As Central Asia's authocratic rulers (with shaky Kyrgyzstan being the perennial, useful exception) quarrel among one another, the United States military is desperate not to have the NDN interrupted as Pakistan's security environment has morphed into an undeclared civil war pitting urban suicide bombers against ham fisted counterinsurgency in the rural FATA. The Tehrik-e-Taliban Pakistan attacking supply lines there and putting NATO equipment in regular jeopardy is requiring increased dependence on still evolving Central Asian logistical hubs hampered by local political disputes within Central Asia and logistical limitations inherent in the vastness of the NDN. Russia is playing both sides in that it is happy to have NATO containing the Taliban for the time being maintaining a depleting status quo yet pressures Central Asian presidents about NATO quitting their countries and evaluates the region for the reintroduction of Russian forces within the auspices of the CSTO and various bilateral security frameworks (although when asked to intervene in Kyrgyzstan, it has balked). Uzbekistan is the geographic hub of Central Asia which views all of the adjoining republics as its spokes giving it a self-appointed position of natural leadership. It is also undeniably both the demographic heart of the region and the Turkic-Persian historical core of Central Asia. Tashkent is asserting its current isolationist tendencies through its own aspiring energy independence and playing competing, larger players off of one another. Karimov's have his cake and eat it too strategy may forming a de facto alliance of necessity among Kazakhstan, Kyrgyzstan, and Tajikistan. These Soviet successor states remain ham strung by the congenital nature of their Stalin-era cartography and continue to be viewed by outside powers and as grand realm to be subtly conquered. All of Central Asia's leaders, and great powers both near and far, have insured that nothing here is written in stone in this realm of naked, eternal competition.
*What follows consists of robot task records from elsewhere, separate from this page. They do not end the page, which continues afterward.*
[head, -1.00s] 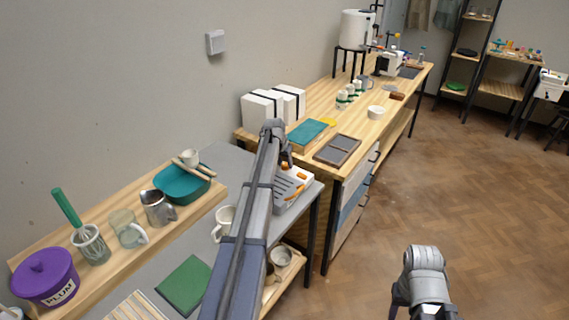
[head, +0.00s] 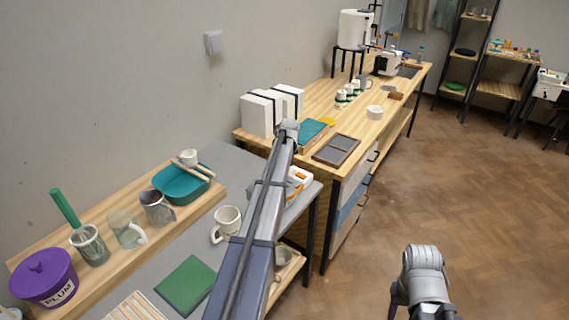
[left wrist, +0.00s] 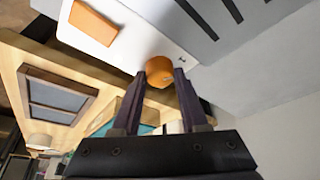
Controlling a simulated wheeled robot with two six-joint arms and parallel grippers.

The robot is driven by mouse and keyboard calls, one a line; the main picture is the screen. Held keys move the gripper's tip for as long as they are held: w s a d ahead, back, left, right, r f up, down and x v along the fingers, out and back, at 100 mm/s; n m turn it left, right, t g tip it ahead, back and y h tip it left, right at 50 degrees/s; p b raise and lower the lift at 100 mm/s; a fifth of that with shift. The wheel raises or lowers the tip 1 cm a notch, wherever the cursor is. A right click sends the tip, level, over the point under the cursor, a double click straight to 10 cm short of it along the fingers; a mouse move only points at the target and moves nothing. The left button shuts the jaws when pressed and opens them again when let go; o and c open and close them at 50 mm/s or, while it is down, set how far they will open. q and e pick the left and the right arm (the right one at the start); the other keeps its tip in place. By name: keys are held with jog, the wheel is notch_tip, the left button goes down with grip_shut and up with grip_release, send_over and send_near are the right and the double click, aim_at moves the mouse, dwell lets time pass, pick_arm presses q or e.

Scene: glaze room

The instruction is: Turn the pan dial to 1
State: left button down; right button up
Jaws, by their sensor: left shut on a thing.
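The pan dial is a round orange knob (left wrist: 158,66) on a white device with an orange block and dark slots (left wrist: 125,45) in the left wrist view. My left gripper (left wrist: 160,80) has its two dark fingers on either side of the knob and is shut on it. In the head view the white and orange device (head: 301,180) stands at the far end of the grey bench, mostly hidden behind my left arm. My left fingers and the dial's marks do not show there. My right gripper (head: 424,290) hangs over the floor at lower right; its fingers are unclear.
The grey bench holds a cream mug (head: 228,222) and green mat (head: 187,284). A wooden shelf by the wall carries a teal basin (head: 178,188), jug and purple tub (head: 44,278). A wooden table (head: 318,95) adjoins beyond. The floor at right is clear.

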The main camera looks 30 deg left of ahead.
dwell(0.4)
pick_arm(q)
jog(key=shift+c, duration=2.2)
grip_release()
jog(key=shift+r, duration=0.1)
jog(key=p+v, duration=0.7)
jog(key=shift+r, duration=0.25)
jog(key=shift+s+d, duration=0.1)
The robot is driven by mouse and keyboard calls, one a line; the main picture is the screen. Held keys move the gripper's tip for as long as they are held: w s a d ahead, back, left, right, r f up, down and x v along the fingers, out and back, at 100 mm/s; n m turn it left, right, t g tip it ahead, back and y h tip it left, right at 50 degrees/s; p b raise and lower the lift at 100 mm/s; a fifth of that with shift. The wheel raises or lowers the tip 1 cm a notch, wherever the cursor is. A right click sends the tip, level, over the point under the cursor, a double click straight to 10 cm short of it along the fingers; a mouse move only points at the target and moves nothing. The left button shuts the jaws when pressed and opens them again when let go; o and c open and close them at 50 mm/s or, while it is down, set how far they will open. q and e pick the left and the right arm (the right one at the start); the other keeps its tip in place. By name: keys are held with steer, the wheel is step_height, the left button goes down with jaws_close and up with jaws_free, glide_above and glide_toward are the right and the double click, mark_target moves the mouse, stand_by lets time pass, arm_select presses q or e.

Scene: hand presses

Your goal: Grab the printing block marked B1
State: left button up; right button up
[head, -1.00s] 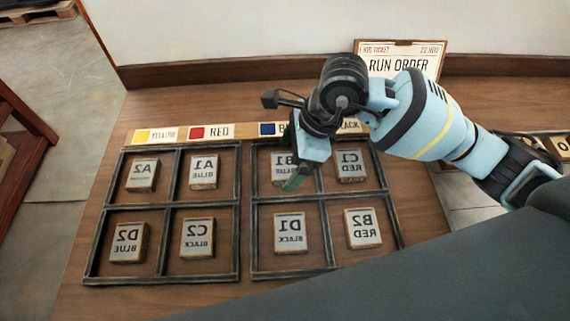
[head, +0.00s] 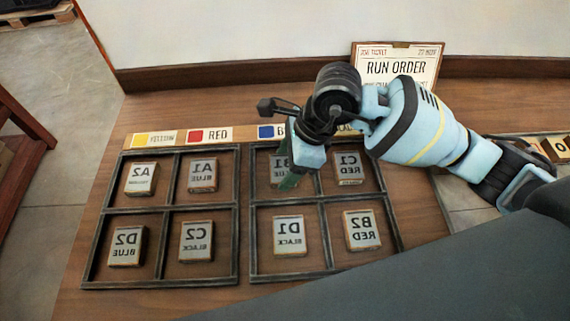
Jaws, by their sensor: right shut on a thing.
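The printing block B1 (head: 279,170) stands in the upper left compartment of the right-hand tray (head: 288,276) in the head view. Its face shows mirrored lettering and is partly hidden by my right gripper (head: 290,181). My right gripper comes down over the block from above and is shut on it. I cannot tell whether the block is clear of the tray floor. My left gripper is not in view.
Block C1 (head: 348,169) is just right of the gripper, with D1 (head: 289,235) and B2 (head: 362,231) in the lower compartments. The left-hand tray (head: 160,283) holds several more blocks. A colour strip (head: 235,132) and a run order card (head: 398,68) are behind.

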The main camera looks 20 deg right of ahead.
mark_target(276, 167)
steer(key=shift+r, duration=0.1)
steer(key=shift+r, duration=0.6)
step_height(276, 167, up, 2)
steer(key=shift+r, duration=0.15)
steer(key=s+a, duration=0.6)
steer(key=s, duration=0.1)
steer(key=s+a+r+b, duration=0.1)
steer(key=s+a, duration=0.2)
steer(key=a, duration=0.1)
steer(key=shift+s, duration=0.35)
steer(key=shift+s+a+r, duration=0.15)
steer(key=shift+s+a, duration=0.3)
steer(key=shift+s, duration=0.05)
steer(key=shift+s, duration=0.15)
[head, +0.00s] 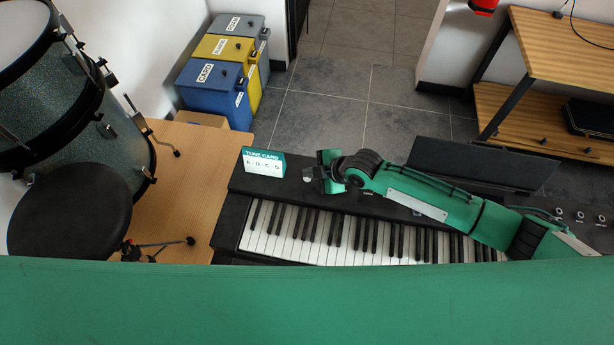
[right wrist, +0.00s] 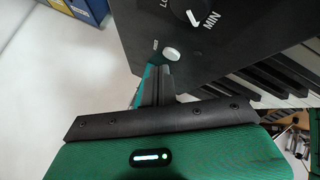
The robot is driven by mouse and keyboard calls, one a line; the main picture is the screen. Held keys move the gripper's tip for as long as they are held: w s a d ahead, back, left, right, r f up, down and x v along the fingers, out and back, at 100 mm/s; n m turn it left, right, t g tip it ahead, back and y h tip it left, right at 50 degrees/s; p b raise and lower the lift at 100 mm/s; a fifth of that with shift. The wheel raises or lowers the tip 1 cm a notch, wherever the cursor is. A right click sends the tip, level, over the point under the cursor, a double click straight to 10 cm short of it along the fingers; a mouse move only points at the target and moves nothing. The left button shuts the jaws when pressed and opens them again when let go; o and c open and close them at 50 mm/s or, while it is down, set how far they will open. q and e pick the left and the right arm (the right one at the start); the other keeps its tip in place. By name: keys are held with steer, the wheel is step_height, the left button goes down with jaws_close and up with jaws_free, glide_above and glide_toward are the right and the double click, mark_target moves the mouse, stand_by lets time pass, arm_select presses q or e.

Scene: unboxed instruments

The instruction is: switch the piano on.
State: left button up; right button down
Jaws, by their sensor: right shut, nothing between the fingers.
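The black piano (head: 236,205) lies across the middle of the head view, its white and black keys toward me. My right gripper (head: 316,173) is over the left part of its top panel, behind the keys. In the right wrist view, the gripper (right wrist: 160,72) is shut and empty. Its fingertips are close to a white oval button (right wrist: 172,54) on the black panel; I cannot tell whether they touch it. A small label, too small to read, is beside the button. A dial (right wrist: 190,10) marked MIN is just past it. My left gripper is not in view.
A green and white tune card (head: 264,162) stands on the piano's top, left of my right gripper. A drum (head: 60,100) and a round black stool (head: 68,212) are at the left. Labelled bins (head: 215,80) stand behind. A wooden shelf (head: 570,50) is at the back right.

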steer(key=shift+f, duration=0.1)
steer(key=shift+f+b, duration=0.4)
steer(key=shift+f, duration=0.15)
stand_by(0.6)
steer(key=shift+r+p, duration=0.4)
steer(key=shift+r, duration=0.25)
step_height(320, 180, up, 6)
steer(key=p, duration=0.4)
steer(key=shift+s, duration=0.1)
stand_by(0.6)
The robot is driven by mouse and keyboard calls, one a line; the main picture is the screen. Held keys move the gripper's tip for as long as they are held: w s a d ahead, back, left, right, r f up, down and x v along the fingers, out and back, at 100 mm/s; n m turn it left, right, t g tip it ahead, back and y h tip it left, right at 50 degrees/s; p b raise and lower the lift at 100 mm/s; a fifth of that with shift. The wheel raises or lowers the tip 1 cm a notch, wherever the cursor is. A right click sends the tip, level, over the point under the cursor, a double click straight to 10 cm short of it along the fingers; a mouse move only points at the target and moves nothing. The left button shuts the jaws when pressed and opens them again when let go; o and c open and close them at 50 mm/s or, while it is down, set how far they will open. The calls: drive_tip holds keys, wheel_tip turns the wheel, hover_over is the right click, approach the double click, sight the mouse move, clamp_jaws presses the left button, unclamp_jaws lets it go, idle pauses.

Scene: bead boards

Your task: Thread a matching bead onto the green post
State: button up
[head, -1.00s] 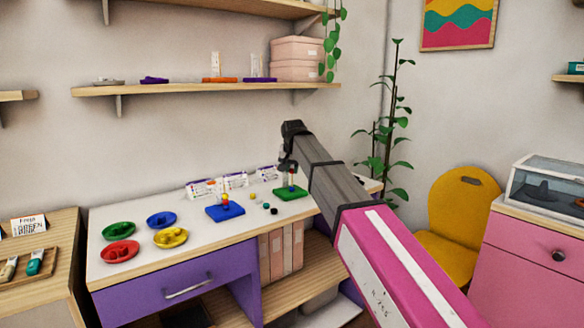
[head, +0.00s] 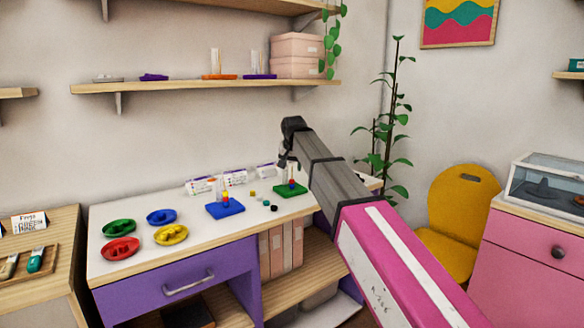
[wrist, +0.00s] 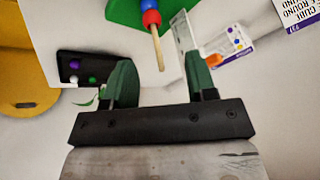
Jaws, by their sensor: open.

Notes:1. Along with the American drawdown slated for July 2011, the Netherlands having withstood 24 fatalities since its presence began in Uruzgan Province in 2006, has announced its withdrawal to appease a casualty-averse Dutch public and shore up an awkward Dutch governing coalition. Canadian and Polish forces may follow suit in the coming years while many other Alliance contributors are discussing their own exit strategies, which might inadvertently increase the difficulty of the planned American troop decrease.